Peter continues in chapter 2:
But there were also false prophets among the people, just as there will be false teachers among you. They will secretly introduce destructive heresies, even denying the sovereign Lord who bought them – bringing swift destruction on themselves. 2 Many will follow their depraved conduct and will bring the way of truth into disrepute. 3 In their greed these teachers will exploit you with fabricated stories. Their condemnation has long been hanging over them, and their destruction has not been sleeping.
There were “false prophets” among the people of Israel – you can read about them in Ezekiel 13, for example. What did they do? They led the people astray – they said “peace, when there is no peace”. They prophesied out of their own imaginations. In particular, they led the people to worship false gods and did not see violations of God’s ethical commandments as being a problem. Peter says that, as there were false prophets then, there are false teachers “among you”. These were the people who denied the final judgement, who denied the need to live self-controlled and upright lives – and Peter says “their destruction has not been sleeping”. It’s possible that these false teachers even claimed that the Lord was ‘sleeping’ – that they would not receive the recompense for their wrongdoing. But Peter turns the tables and says that it is their destruction which has not been sleeping. What does he mean?
…if this is so, then the Lord knows how to rescue the godly from trials and to hold the unrighteous for punishment on the day of judgment. 10 This is especially true of those who follow the corrupt desire of the flesh and despise authority.
To hold the unrighteous for punishment on the day of judgement – this is what Peter is talking about. And this is “especially true of those who follow the corrupt desire of the flesh” – those who indulge in their sinful desires rather than restraining them.
The chapter finishes:
17 These people are springs without water and mists driven by a storm. Blackest darkness is reserved for them. 18 For they mouth empty, boastful words and, by appealing to the lustful desires of the flesh, they entice people who are just escaping from those who live in error. 19 They promise them freedom, while they themselves are slaves of depravity – for ‘people are slaves to whatever has mastered them.’ 20 If they have escaped the corruption of the world by knowing our Lord and Saviour Jesus Christ and are again entangled in it and are overcome, they are worse off at the end than they were at the beginning. 21 It would have been better for them not to have known the way of righteousness, than to have known it and then to turn their backs on the sacred command that was passed on to them.
For such people – false teachers – “blackest darkness is reserved for them”. Why? They “entice” people escaping from the world back into sin (echoes of Jesus’ words in Mark 9:42?). Note that he uses the phrase “lustful desires of the flesh” – quite possibly having in mind sexual sin, it was as common back then as it is now. Sin is slavery (John 8:34), but if the Son sets us free then we shall be free indeed. To turn to Christ is to turn away from sin, to repent of evil desires and be freed from them. Yes, we know that anyone who claims to be without sin deceives themselves (1 John 1) – but sin is not a cause for celebration, but rather mortification and turning to Christ. These false teachers promise freedom but deliver slavery – just as Satan does. It shows who they are really working for (cf. 2 Corinthians 11:13-15).

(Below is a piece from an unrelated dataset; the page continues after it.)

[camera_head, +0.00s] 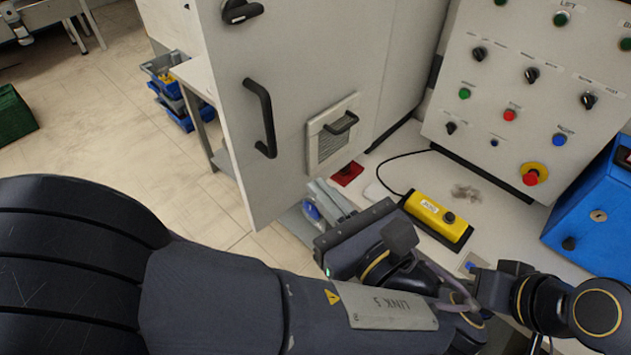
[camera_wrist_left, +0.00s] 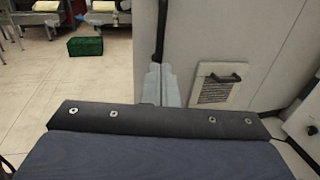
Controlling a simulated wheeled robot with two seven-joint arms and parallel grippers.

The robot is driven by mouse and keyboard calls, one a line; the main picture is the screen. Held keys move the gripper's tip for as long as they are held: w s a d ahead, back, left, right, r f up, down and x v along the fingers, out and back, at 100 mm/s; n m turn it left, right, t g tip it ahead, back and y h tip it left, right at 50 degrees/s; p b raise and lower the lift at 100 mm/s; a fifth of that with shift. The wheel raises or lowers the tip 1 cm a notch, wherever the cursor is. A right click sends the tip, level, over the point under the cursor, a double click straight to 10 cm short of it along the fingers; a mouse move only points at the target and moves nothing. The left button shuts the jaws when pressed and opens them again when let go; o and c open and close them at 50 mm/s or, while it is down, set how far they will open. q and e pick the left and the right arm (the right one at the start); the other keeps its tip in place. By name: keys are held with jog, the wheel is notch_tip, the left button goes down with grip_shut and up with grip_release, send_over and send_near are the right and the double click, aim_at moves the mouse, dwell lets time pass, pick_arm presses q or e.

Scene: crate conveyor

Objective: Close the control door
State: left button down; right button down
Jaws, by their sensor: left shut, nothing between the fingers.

The worst thing about this passage is, I believe, that false teachers are leading people to hell. I think this is the implication of Peter’s words here – that it is actually worse for people who have begun to turn away from sin, only to be misled by a false teacher and turn their backs on the way of righteousness.
False teaching is that serious. It simply cannot be tolerated in a church, a denomination, or any Christian organisation.

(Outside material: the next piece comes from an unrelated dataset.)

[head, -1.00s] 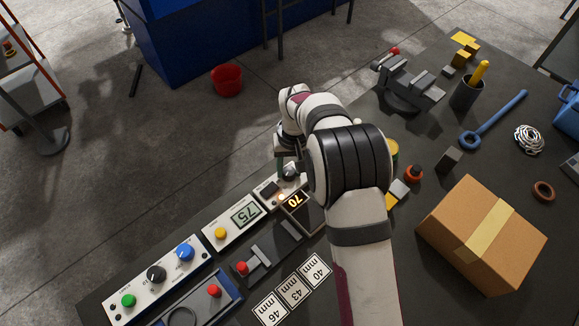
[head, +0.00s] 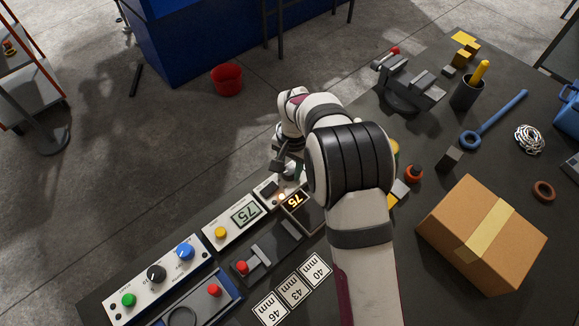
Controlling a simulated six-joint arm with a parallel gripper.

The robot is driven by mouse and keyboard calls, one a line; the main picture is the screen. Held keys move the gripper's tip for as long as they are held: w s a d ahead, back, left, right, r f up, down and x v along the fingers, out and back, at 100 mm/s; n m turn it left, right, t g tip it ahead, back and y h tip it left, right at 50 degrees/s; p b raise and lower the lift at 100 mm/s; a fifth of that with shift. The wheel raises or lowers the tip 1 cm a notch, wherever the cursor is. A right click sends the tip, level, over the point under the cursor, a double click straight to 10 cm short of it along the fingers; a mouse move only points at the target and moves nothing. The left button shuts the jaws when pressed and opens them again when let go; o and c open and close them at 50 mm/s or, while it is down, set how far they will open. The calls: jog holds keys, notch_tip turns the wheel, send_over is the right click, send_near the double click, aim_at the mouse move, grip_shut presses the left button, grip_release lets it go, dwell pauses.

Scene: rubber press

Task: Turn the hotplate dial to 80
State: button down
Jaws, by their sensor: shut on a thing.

Peter closes out the letter by looking forward to the day of the Lord, which will “come like a thief” – unexpectedly. What does that mean for believers?

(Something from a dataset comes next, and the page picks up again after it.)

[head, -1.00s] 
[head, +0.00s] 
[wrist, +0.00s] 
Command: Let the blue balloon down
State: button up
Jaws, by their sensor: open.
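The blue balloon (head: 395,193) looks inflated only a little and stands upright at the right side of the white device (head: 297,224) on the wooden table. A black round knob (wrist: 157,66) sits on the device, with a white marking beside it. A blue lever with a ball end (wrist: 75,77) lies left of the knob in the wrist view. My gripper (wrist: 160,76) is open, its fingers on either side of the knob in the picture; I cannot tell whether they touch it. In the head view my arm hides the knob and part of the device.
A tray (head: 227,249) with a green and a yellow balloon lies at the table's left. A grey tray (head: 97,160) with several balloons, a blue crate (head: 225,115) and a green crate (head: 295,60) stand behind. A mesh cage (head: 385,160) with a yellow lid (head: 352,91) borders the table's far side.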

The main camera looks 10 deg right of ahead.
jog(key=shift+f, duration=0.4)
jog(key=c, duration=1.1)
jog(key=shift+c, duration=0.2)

11 Since everything will be destroyed in this way, what kind of people ought you to be? You ought to live holy and godly lives 12 as you look forward to the day of God and speed its coming. That day will bring about the destruction of the heavens by fire, and the elements will melt in the heat. 13 But in keeping with his promise we are looking forward to a new heaven and a new earth, where righteousness dwells.
Peter closes off his argument: because there will be a day of judgement, because there will be a day of wrath, because there is darkness reserved for the unrighteous – we ought to live “holy and godly lives”. God is not mocked. We look forward to the day when righteousness will dwell in the new heaven and earth. We look forward to the day when we will be righteous, and see the Lord face to face. We yearn for the day when sin is no more.
How can those who long for such a day continue to live in sin in the present? It’s impossible! Romans 6:1ff – we have died to sin, how is it possible to continue in it?
And, if this is the case, how can those in the church – thinking particularly about the Church of England but applicable more broadly – stand by and do nothing when the CofE is openly contemplating changes its teaching on matters of marriage?
I appreciate this post has gone on a bit (about 1600 words at this point!) but I’d just like to offer a few more brief reasons why I believe sexuality in particular isn’t something which we can disagree on.
- I have rarely, if ever, encountered someone who is orthodox on everything except the nature of marriage. This could be because in order to affirm same-sex marriage you have to twist the Bible virtually out of all recognition (as I try to explain here). Interpreting the Bible wrongly in one area will lead to interpreting it wrongly in others – especially on a serious and core doctrine such as marriage.
- As John Stott pointed out in The Cross of Christ, “sin is not a regrettable lapse from conventional standards. Its essence is hostility towards God.” Sin is not something which God simply shrugs his shoulder about – it is something which Jesus Christ needed to die for to bear the wrath we deserve. To continue in sin wilfully is not simply being wrong or mistaken – it is an act of aggression against God. If same-sex sexual activity is a consequence of our idolatry (Romans 1), then I think this is applicable in particular. God cannot simply overlook such hostility towards him.
- Bible teachers should be held to a higher standard – James 3:1. Someone who holds the wrong opinion on marriage ‘in the pews’ is less of a danger than false teachers, who can mislead many. This is why I believe that the apostles were so hot on false teaching, and why I believe we must be today. So someone ‘in the pews’, so to speak, might hold the wrong opinion on same-sex marriage – but at least they are not misleading many others. I believe it is appropriate to instruct them gently (2 Timothy 2:25-26). But those who are responsible under God for shepherding Christ’s flock which he bought with his own blood will be held to account. When the day of the Lord comes, I don’t want anyone’s blood on my hands (Acts 20:26-27).